-- Begin Extracted material --

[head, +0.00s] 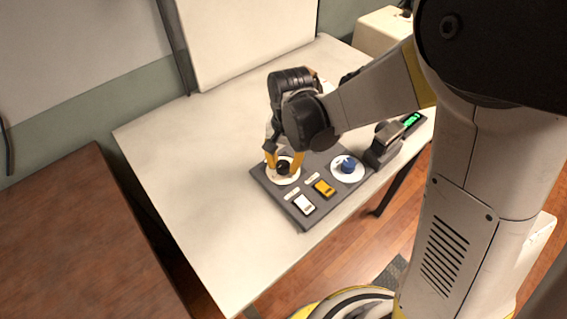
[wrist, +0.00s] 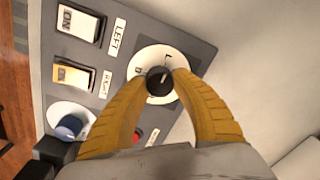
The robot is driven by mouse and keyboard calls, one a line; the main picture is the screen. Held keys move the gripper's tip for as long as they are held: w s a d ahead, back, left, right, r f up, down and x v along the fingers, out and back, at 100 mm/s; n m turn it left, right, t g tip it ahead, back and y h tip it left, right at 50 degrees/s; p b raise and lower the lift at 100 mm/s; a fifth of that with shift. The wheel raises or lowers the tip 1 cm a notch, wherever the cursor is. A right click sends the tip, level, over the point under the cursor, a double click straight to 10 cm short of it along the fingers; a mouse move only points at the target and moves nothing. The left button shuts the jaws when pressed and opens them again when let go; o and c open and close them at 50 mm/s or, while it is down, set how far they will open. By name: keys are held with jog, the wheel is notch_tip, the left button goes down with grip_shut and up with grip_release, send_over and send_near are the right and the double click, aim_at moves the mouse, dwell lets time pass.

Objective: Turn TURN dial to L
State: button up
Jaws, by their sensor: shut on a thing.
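A black dial (wrist: 159,81) sits on a white round plate (wrist: 143,58) on a dark grey control panel (wrist: 193,45). An L shows near the plate's upper edge, with another mark below it. The knob's pale line points up and slightly right in the wrist view, not clearly at the L. My gripper (wrist: 160,85) is shut on the black dial, one yellow finger on each side. The head view also shows my gripper (head: 284,165) at the black dial (head: 283,168). The dial's name label cannot be read.
A blue knob (wrist: 70,126) on a white plate and two rocker switches, LEFT (wrist: 79,24) and RIGHT (wrist: 72,76), share the panel. A red button (wrist: 138,136) is partly hidden by a finger. A dark device with a green display (head: 411,120) stands right of the panel. The table (head: 190,150) is bare at left.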

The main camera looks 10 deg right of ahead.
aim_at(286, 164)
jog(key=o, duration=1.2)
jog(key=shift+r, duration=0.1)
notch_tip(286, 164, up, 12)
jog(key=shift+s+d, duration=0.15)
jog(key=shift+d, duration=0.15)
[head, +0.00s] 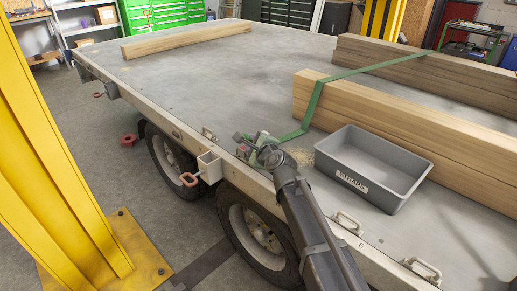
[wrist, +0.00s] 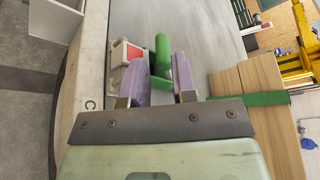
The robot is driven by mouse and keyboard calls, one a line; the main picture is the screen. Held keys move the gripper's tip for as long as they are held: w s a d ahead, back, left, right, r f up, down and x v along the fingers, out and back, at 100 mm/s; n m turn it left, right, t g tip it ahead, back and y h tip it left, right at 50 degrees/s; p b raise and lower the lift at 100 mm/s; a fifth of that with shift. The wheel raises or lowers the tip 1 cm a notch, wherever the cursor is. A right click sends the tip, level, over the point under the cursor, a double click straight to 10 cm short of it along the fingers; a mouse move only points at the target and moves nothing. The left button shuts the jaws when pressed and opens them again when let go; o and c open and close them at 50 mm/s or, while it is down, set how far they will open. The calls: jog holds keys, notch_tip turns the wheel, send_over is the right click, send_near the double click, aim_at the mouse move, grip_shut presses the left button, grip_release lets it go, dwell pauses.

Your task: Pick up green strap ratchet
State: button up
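The green strap ratchet sits near the side edge of the trailer deck (head: 200,80), at the end of the green strap (head: 312,108). In the head view it is small and partly hidden by my gripper (head: 250,146). In the wrist view the green ratchet (wrist: 163,52) shows as rounded green parts just beyond my gripper (wrist: 162,74). Its purple fingers are spread with a gap between them. The green part lies in line with that gap; contact cannot be told. A pale piece with a red face (wrist: 131,53) is beside it, by the left finger.
A grey bin labelled STRAPS (head: 372,165) stands on the deck right of my arm. Timber stacks (head: 400,110) lie behind it, with the strap over them. A single timber (head: 187,42) lies at the far left. A yellow column (head: 55,150) stands at left. The deck's middle is clear.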

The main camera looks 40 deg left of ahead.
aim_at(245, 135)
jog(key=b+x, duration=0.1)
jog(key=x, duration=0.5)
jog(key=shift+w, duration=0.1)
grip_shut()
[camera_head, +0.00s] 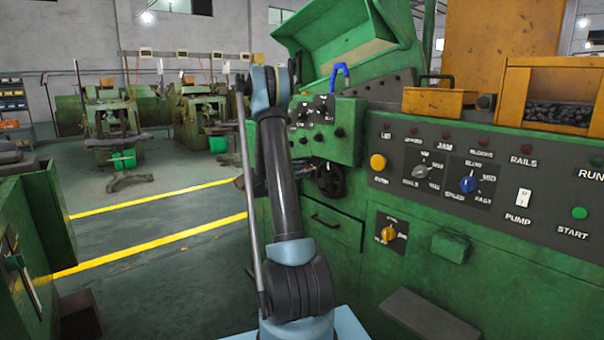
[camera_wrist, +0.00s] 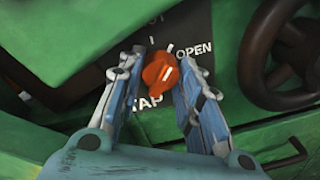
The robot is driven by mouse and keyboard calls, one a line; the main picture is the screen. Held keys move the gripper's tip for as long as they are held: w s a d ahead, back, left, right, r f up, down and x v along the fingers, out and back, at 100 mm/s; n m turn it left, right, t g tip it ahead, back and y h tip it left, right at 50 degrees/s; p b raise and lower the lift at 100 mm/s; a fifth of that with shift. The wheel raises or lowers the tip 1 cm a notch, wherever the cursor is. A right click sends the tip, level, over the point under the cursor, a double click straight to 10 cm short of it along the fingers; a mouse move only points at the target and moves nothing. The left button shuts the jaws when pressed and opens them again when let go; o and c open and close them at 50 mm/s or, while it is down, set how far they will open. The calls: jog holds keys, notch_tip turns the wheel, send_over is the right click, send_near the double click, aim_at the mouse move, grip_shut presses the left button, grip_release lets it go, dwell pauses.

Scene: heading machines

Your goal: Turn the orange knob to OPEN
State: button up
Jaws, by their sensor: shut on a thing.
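The orange knob (camera_wrist: 160,72) sits on a dark plate in the wrist view. The word OPEN is to its upper right, TAP is partly hidden below it, and another label is cut off at the top edge. My gripper (camera_wrist: 164,66) has one finger on each side of the knob and is shut on it. The knob's upper end leans toward the tick beside OPEN; I cannot tell its exact setting. In the head view my arm stands in front, and the knob and gripper are hidden.
A dark handwheel (camera_wrist: 288,55) is close on the right in the wrist view; it also shows in the head view (camera_head: 329,180). A bent black handle (camera_wrist: 284,154) is below it. The green machine's control panel (camera_head: 470,215) fills the right; open floor (camera_head: 160,270) is left.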

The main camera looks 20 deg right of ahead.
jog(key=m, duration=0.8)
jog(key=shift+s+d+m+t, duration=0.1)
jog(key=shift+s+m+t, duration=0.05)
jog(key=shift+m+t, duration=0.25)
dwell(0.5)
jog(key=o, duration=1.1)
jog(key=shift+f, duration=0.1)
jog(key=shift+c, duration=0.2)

-- End Extracted material --

> _Exercise prompt_: Reproduce the material above in full and without alteration, but skip all pictures.

> _Problem solution_:
[head, +0.00s] 
[wrist, +0.00s] 
The robot is driven by mouse and keyboard calls, one a line; the main picture is the screen. Held keys move the gripper's tip for as long as they are held: w s a d ahead, back, left, right, r f up, down and x v along the fingers, out and back, at 100 mm/s; n m turn it left, right, t g tip it ahead, back and y h tip it left, right at 50 degrees/s; p b raise and lower the lift at 100 mm/s; a fifth of that with shift. The wheel raises or lowers the tip 1 cm a notch, wherever the cursor is. A right click sends the tip, level, over the point under the cursor, a double click straight to 10 cm short of it along the fingers; a mouse move only points at the target and moves nothing. The left button shuts the jaws when pressed and opens them again when let go; o and c open and close them at 50 mm/s or, while it is down, set how far they will open. By name: keys are held with jog, the wheel is notch_tip, the left button goes down with grip_shut and up with grip_release, send_over and send_near are the right and the double click, aim_at moves the mouse, dwell lets time pass.

Objective: Turn TURN dial to L
State: button up
Jaws, by their sensor: shut on a thing.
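A black dial (wrist: 159,81) sits on a white round plate (wrist: 143,58) on a dark grey control panel (wrist: 193,45). An L shows near the plate's upper edge, with another mark below it. The knob's pale line points up and slightly right in the wrist view, not clearly at the L. My gripper (wrist: 160,85) is shut on the black dial, one yellow finger on each side. The head view also shows my gripper (head: 284,165) at the black dial (head: 283,168). The dial's name label cannot be read.
A blue knob (wrist: 70,126) on a white plate and two rocker switches, LEFT (wrist: 79,24) and RIGHT (wrist: 72,76), share the panel. A red button (wrist: 138,136) is partly hidden by a finger. A dark device with a green display (head: 411,120) stands right of the panel. The table (head: 190,150) is bare at left.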

The main camera looks 10 deg right of ahead.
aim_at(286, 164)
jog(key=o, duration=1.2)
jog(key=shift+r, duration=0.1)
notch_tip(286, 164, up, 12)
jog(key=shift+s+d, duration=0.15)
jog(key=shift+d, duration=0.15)
[head, +0.00s] 
[wrist, +0.00s] 
The robot is driven by mouse and keyboard calls, one a line; the main picture is the screen. Held keys move the gripper's tip for as long as they are held: w s a d ahead, back, left, right, r f up, down and x v along the fingers, out and back, at 100 mm/s; n m turn it left, right, t g tip it ahead, back and y h tip it left, right at 50 degrees/s; p b raise and lower the lift at 100 mm/s; a fifth of that with shift. The wheel raises or lowers the tip 1 cm a notch, wherever the cursor is. A right click sends the tip, level, over the point under the cursor, a double click straight to 10 cm short of it along the fingers; a mouse move only points at the target and moves nothing. The left button shuts the jaws when pressed and opens them again when let go; o and c open and close them at 50 mm/s or, while it is down, set how far they will open. The calls: jog holds keys, notch_tip turns the wheel, send_over is the right click, send_near the double click, aim_at the mouse move, grip_shut presses the left button, grip_release lets it go, dwell pauses.

Your task: Pick up green strap ratchet
State: button up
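The green strap ratchet sits near the side edge of the trailer deck (head: 200,80), at the end of the green strap (head: 312,108). In the head view it is small and partly hidden by my gripper (head: 250,146). In the wrist view the green ratchet (wrist: 163,52) shows as rounded green parts just beyond my gripper (wrist: 162,74). Its purple fingers are spread with a gap between them. The green part lies in line with that gap; contact cannot be told. A pale piece with a red face (wrist: 131,53) is beside it, by the left finger.
A grey bin labelled STRAPS (head: 372,165) stands on the deck right of my arm. Timber stacks (head: 400,110) lie behind it, with the strap over them. A single timber (head: 187,42) lies at the far left. A yellow column (head: 55,150) stands at left. The deck's middle is clear.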

The main camera looks 40 deg left of ahead.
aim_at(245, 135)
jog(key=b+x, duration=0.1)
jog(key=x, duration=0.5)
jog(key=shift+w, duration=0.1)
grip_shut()
[camera_head, +0.00s] 
[camera_wrist, +0.00s] 
The robot is driven by mouse and keyboard calls, one a line; the main picture is the screen. Held keys move the gripper's tip for as long as they are held: w s a d ahead, back, left, right, r f up, down and x v along the fingers, out and back, at 100 mm/s; n m turn it left, right, t g tip it ahead, back and y h tip it left, right at 50 degrees/s; p b raise and lower the lift at 100 mm/s; a fifth of that with shift. The wheel raises or lowers the tip 1 cm a notch, wherever the cursor is. A right click sends the tip, level, over the point under the cursor, a double click straight to 10 cm short of it along the fingers; a mouse move only points at the target and moves nothing. The left button shuts the jaws when pressed and opens them again when let go; o and c open and close them at 50 mm/s or, while it is down, set how far they will open. The calls: jog holds keys, notch_tip turns the wheel, send_over is the right click, send_near the double click, aim_at the mouse move, grip_shut presses the left button, grip_release lets it go, dwell pauses.

Scene: heading machines

Your goal: Turn the orange knob to OPEN
State: button up
Jaws, by their sensor: shut on a thing.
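The orange knob (camera_wrist: 160,72) sits on a dark plate in the wrist view. The word OPEN is to its upper right, TAP is partly hidden below it, and another label is cut off at the top edge. My gripper (camera_wrist: 164,66) has one finger on each side of the knob and is shut on it. The knob's upper end leans toward the tick beside OPEN; I cannot tell its exact setting. In the head view my arm stands in front, and the knob and gripper are hidden.
A dark handwheel (camera_wrist: 288,55) is close on the right in the wrist view; it also shows in the head view (camera_head: 329,180). A bent black handle (camera_wrist: 284,154) is below it. The green machine's control panel (camera_head: 470,215) fills the right; open floor (camera_head: 160,270) is left.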

The main camera looks 20 deg right of ahead.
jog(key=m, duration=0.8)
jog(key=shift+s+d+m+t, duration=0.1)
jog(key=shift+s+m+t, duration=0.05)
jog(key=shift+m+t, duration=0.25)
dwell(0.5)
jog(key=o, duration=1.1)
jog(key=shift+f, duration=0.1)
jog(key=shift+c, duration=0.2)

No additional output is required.